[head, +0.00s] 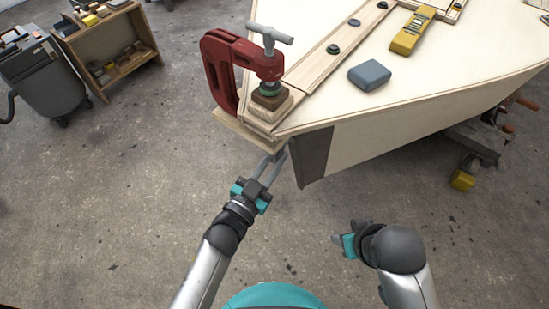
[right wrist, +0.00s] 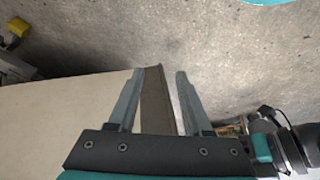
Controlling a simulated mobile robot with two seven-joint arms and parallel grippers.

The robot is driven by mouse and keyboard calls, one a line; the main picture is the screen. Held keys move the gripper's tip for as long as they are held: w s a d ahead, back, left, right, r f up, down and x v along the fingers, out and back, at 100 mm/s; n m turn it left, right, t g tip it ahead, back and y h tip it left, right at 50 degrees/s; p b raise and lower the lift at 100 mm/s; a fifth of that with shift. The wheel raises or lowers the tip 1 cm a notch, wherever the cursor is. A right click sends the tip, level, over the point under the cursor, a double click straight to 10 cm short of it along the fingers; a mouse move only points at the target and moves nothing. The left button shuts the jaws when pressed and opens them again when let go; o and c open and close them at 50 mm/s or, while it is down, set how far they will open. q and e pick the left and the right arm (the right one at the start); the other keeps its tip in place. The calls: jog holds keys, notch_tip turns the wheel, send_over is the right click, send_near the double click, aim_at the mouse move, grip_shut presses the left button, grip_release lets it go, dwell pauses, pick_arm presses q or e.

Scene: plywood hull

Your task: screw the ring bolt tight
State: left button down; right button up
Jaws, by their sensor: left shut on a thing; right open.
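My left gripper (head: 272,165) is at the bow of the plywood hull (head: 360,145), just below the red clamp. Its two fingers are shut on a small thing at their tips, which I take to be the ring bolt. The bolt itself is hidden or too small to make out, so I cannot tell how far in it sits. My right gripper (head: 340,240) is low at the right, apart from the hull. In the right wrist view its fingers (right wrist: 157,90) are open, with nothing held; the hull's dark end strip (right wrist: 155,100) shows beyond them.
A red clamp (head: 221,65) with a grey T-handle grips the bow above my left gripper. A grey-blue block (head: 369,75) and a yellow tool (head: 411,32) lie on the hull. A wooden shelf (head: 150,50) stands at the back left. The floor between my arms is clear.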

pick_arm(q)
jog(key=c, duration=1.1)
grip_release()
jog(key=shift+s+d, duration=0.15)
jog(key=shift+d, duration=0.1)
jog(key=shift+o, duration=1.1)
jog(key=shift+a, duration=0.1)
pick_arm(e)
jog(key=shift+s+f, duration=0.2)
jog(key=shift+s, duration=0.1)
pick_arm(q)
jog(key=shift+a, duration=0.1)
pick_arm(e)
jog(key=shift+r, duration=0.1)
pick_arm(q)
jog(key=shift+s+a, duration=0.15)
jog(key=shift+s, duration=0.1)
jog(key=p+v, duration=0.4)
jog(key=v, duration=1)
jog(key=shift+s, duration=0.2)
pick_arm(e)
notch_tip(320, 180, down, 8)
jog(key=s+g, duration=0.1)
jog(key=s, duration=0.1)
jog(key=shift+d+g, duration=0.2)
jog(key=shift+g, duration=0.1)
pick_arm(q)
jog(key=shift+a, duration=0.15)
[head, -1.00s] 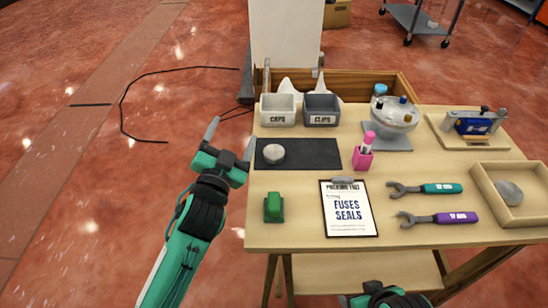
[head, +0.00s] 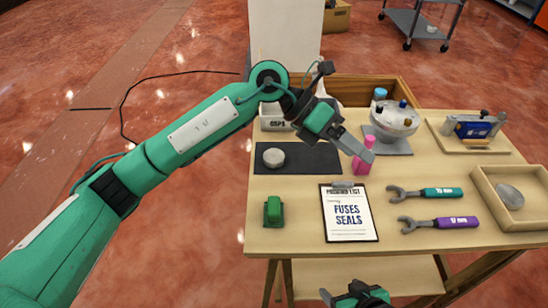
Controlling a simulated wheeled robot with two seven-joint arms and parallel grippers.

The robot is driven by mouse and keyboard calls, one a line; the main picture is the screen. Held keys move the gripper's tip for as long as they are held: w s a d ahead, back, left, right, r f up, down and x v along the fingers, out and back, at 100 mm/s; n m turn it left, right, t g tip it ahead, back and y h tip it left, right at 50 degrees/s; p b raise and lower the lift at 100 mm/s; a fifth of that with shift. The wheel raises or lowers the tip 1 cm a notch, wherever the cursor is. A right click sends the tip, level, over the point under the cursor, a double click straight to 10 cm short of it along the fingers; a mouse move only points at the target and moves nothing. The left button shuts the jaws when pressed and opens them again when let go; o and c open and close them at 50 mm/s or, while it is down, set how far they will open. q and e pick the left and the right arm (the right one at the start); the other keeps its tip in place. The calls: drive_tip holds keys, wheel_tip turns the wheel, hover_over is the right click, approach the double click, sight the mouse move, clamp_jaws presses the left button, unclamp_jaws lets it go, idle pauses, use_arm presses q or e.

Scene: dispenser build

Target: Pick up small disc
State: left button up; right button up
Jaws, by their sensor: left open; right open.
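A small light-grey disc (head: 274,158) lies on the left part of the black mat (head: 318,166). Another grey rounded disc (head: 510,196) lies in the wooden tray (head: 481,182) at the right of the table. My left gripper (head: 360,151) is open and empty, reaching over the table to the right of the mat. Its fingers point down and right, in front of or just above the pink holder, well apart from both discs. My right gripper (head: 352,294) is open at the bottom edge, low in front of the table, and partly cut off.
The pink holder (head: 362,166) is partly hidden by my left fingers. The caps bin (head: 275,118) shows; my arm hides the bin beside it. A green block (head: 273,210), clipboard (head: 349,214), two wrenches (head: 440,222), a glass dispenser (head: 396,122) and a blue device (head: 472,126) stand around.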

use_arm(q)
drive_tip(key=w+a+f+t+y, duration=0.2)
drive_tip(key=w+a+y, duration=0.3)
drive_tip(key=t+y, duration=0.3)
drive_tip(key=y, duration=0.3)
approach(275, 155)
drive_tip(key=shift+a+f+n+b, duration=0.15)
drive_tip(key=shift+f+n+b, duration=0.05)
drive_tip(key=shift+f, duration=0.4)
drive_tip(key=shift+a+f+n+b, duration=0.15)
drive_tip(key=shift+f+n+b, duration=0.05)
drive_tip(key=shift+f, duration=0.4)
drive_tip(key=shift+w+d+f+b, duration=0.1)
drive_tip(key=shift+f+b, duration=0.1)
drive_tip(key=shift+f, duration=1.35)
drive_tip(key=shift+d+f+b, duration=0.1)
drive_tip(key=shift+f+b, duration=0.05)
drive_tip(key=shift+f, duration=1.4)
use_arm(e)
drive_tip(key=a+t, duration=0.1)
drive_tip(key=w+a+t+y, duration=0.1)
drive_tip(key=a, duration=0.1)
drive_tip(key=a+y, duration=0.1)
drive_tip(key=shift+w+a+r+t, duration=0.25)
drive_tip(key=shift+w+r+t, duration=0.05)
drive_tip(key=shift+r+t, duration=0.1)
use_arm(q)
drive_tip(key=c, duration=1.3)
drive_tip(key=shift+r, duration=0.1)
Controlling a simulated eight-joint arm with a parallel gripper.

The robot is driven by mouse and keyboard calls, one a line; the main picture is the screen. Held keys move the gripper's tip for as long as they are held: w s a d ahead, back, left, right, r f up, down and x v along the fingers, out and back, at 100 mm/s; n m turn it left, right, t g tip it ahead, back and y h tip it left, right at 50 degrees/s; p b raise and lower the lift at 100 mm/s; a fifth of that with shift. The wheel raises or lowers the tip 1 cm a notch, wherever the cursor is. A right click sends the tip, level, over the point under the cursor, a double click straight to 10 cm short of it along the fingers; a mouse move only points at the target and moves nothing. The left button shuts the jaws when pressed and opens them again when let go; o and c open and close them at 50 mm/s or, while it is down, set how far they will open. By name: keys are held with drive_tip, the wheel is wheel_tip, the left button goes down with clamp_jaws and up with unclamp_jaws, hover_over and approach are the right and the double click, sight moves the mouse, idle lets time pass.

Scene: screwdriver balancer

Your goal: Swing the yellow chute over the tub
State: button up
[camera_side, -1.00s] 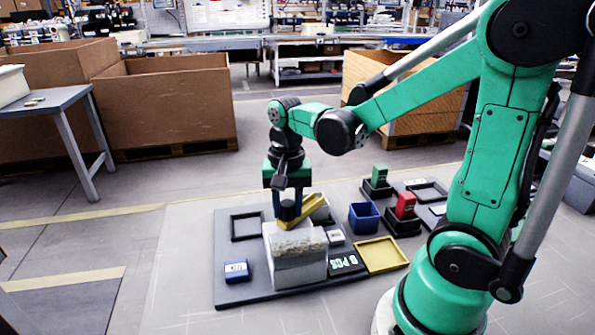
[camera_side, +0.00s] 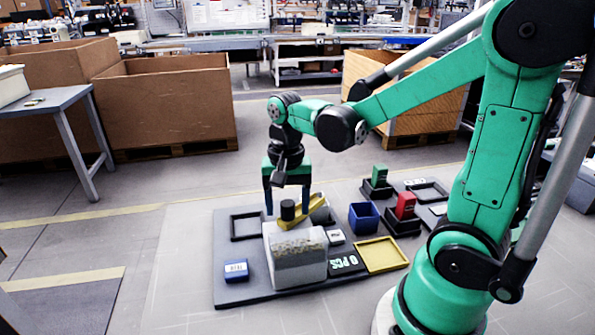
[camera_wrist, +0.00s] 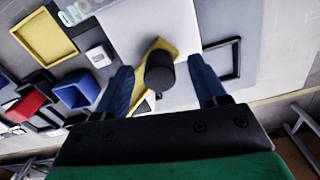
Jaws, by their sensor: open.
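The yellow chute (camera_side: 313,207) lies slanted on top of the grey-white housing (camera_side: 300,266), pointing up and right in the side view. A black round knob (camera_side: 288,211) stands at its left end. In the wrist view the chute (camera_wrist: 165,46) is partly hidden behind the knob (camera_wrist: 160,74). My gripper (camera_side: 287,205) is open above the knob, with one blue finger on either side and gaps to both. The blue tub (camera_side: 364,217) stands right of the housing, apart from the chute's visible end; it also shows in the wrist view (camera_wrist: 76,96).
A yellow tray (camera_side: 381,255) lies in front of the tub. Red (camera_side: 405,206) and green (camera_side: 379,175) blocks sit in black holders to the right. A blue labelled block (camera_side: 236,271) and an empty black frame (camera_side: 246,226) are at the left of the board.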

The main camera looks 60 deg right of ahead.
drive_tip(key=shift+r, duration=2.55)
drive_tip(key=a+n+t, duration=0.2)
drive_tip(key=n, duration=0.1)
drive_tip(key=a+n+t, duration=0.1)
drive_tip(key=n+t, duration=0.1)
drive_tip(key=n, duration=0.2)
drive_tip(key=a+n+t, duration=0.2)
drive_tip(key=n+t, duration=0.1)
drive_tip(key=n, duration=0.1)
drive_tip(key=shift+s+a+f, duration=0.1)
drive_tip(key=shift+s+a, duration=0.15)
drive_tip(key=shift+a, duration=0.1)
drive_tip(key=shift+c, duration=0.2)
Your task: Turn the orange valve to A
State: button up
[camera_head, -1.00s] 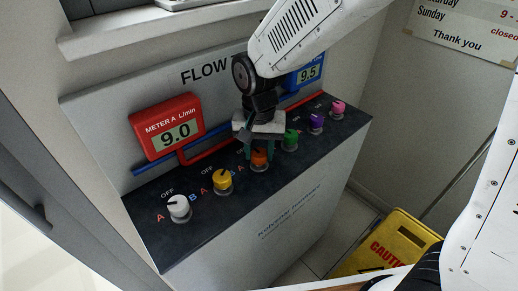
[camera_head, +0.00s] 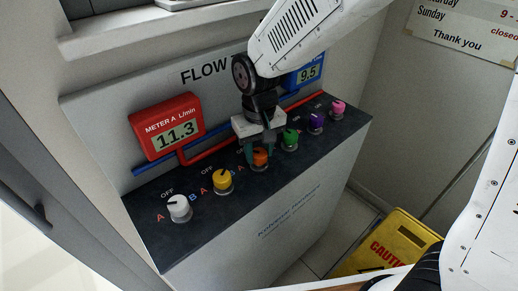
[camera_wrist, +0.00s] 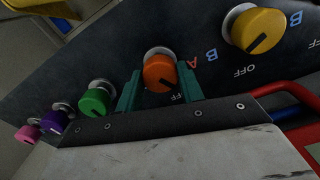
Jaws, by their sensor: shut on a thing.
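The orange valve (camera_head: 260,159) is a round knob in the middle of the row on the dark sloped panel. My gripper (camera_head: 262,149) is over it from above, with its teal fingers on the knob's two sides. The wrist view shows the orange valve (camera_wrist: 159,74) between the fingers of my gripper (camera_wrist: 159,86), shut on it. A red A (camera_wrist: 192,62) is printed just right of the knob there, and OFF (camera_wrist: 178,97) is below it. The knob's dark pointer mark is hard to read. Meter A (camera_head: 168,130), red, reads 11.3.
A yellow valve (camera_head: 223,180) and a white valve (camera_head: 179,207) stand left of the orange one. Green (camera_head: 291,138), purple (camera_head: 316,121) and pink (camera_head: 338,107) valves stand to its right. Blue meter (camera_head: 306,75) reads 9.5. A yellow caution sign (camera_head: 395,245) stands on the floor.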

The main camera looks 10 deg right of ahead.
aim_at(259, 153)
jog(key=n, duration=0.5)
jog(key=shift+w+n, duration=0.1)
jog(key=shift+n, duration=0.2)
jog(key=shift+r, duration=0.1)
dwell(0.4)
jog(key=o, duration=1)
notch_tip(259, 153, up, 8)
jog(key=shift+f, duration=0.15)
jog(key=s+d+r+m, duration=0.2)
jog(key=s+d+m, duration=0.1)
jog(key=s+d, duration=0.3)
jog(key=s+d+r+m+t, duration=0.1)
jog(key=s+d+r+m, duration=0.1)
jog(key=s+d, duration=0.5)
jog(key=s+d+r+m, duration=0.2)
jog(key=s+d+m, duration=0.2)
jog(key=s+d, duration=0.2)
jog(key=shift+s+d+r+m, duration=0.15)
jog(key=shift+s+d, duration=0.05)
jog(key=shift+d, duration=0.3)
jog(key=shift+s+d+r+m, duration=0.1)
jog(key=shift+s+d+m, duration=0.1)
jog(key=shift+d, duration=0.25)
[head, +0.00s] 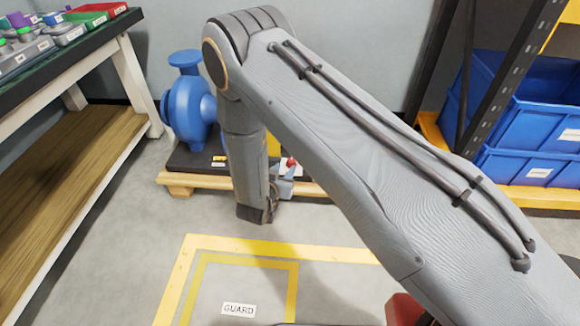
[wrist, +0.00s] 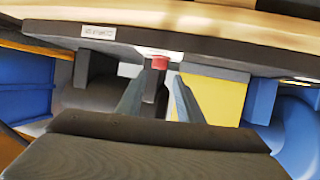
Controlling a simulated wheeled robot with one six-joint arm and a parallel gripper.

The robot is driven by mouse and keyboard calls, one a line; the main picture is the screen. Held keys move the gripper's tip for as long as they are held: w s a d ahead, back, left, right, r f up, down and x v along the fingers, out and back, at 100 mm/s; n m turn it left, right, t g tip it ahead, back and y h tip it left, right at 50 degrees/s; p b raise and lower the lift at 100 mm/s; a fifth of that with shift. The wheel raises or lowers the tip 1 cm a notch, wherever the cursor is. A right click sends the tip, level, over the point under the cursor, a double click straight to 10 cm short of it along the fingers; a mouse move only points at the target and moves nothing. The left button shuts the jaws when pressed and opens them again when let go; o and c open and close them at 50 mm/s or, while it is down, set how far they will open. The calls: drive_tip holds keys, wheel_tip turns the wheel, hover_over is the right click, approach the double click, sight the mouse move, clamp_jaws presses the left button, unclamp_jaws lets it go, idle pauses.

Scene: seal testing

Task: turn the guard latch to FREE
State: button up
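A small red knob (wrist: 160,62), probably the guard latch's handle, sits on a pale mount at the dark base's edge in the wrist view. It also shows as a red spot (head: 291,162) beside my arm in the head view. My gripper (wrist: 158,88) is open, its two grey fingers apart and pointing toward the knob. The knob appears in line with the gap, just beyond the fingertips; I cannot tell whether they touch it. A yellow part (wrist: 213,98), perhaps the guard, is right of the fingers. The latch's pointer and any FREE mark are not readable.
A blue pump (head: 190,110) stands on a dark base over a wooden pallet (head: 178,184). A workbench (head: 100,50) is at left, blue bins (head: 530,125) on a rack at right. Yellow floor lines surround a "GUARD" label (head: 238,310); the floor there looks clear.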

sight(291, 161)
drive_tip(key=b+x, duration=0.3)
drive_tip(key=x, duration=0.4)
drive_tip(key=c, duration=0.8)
○ ○ ○ ○
Written exercise - Find each line in the records holding the string "grippers" and show it.

Answer to this problem -
Controlling a simulated mobile robot with two seven-joint arms and parallel grippers.
Controlling a simulated wheeled robot with two seven-joint arms and parallel grippers.

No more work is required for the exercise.